April 2025 brought a pause to the first-quarter rally as global markets digested a fresh round of inflation surprises and more hawkish central bank rhetoric. While growth data remained resilient, stickier-than-expected price pressures tempered rate-cut expectations and pushed bond yields higher. Equities declined modestly, and volatility returned to equity and currency markets after months of calm.
United States
U.S. equity markets retreated in April. The S&P 500 declined 2.8%, and the Nasdaq Composite fell 3.4%, marking the first negative monthly performance since October 2024. The retreat was largely driven by hotter inflation readings and fading expectations for a near-term rate cut by the Federal Reserve.
The March CPI came in above forecasts, with headline inflation at 2.9% and core inflation holding steady at 2.8%. The Federal Reserve left interest rates unchanged, but Chair Jerome Powell stated that “recent data has not increased our confidence that inflation is sustainably moving toward 2%.” Markets pushed expectations for the first cut to July. The 10-year Treasury yield rose to 4.18% by month-end.
Europe
European markets also softened. The Euro Stoxx 50 fell 2.3%, with losses concentrated in financials and consumer cyclicals. Inflation in the eurozone ticked up slightly to 1.9% headline and 2.2% core, prompting the European Central Bank to reiterate that while a rate cut in June remains likely, it is conditional on sustained disinflation.
Eurozone growth data remained weak but stable, with Germany showing signs of industrial recovery. Bund yields rose in line with U.S. Treasuries, while the euro was flat versus the dollar. Market breadth narrowed, and risk sentiment turned more defensive across European sectors.
Asia-Pacific
Asia-Pacific equities were mixed. Japan's Nikkei 225 declined 1.4% after its strong Q1 performance, with some profit-taking in technology and exporters. The Bank of Japan reaffirmed its ultra-gradual tightening path and noted that the yen's weakness would be monitored closely.
Chinese markets outperformed. The Hang Seng Index rose 2.9% and the Shanghai Composite added 1.7%, driven by stronger-than-expected Q1 GDP growth of 5.4% and new policy measures supporting property and consumer sectors. Australia's ASX 200 dipped 0.6% amid weaker commodity prices and cautious RBA commentary.
Emerging Markets
Emerging markets were resilient overall. The MSCI Emerging Markets Index rose 0.7%, outperforming developed peers. EM currencies faced pressure from rising U.S. yields, but equities in Latin America and Southeast Asia benefited from stronger commodity exports and dovish domestic policy signals.
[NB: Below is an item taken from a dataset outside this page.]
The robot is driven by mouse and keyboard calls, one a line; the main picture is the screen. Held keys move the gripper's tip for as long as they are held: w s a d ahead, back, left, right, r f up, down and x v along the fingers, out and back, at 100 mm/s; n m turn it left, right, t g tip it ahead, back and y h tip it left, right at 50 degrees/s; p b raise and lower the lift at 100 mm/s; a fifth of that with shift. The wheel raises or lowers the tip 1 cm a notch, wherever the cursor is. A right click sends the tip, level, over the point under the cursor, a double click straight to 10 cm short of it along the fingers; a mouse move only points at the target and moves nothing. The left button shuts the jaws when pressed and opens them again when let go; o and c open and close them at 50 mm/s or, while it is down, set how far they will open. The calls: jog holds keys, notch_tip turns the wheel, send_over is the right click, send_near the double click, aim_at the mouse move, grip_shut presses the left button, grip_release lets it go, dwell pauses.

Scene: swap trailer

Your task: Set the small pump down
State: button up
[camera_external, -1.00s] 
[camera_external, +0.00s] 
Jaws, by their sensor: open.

India's Nifty 50 slipped 0.5% ahead of national elections, while Brazil's Bovespa rose 1.6% on stable inflation and renewed pension reform discussions. Mexico and Indonesia posted solid gains, supported by firm trade data and strong capital inflows.
Commodities
Oil prices were volatile. Brent crude briefly rose above USD 91 but settled near USD 88/barrel amid fluctuating Middle East tensions and mixed demand signals. Inventory levels in the U.S. and China became a focal point for traders.
Gold touched a new record above USD 2,600/oz before retreating to USD 2,578/oz, driven by geopolitical hedging and strong central bank demand. Copper declined 2.1% after a strong Q1, weighed by profit-taking and softer Chinese import figures.
Fixed Income & Currencies
Bond markets came under pressure. The U.S. 10-year yield climbed to 4.18%, and European yields moved in parallel. Credit spreads widened slightly, particularly in high-yield, as investor appetite turned more selective.
The U.S. dollar strengthened modestly. The yen weakened further, prompting verbal intervention from Japanese officials. The euro was flat, and EM currencies were broadly lower versus the dollar, with notable declines in Turkey and South Africa. The Singapore dollar remained stable following MAS's decision to maintain current FX policy settings.
Outlook
April reminded markets that inflation volatility and data dependency remain central to policy direction. With central banks reluctant to move until more progress is evident, markets may remain choppy heading into mid-year. Growth resilience is a positive offset, but valuations and positioning may be tested further if rate cut timelines extend.
Brightness Capital & Asset Advisory enters May with a moderately cautious stance, maintaining core allocations to quality equities, short-to-intermediate duration bonds, and selective EM exposures. We continue to monitor inflation trends, labour markets, and geopolitical risks as key tactical signals for positioning in Q2.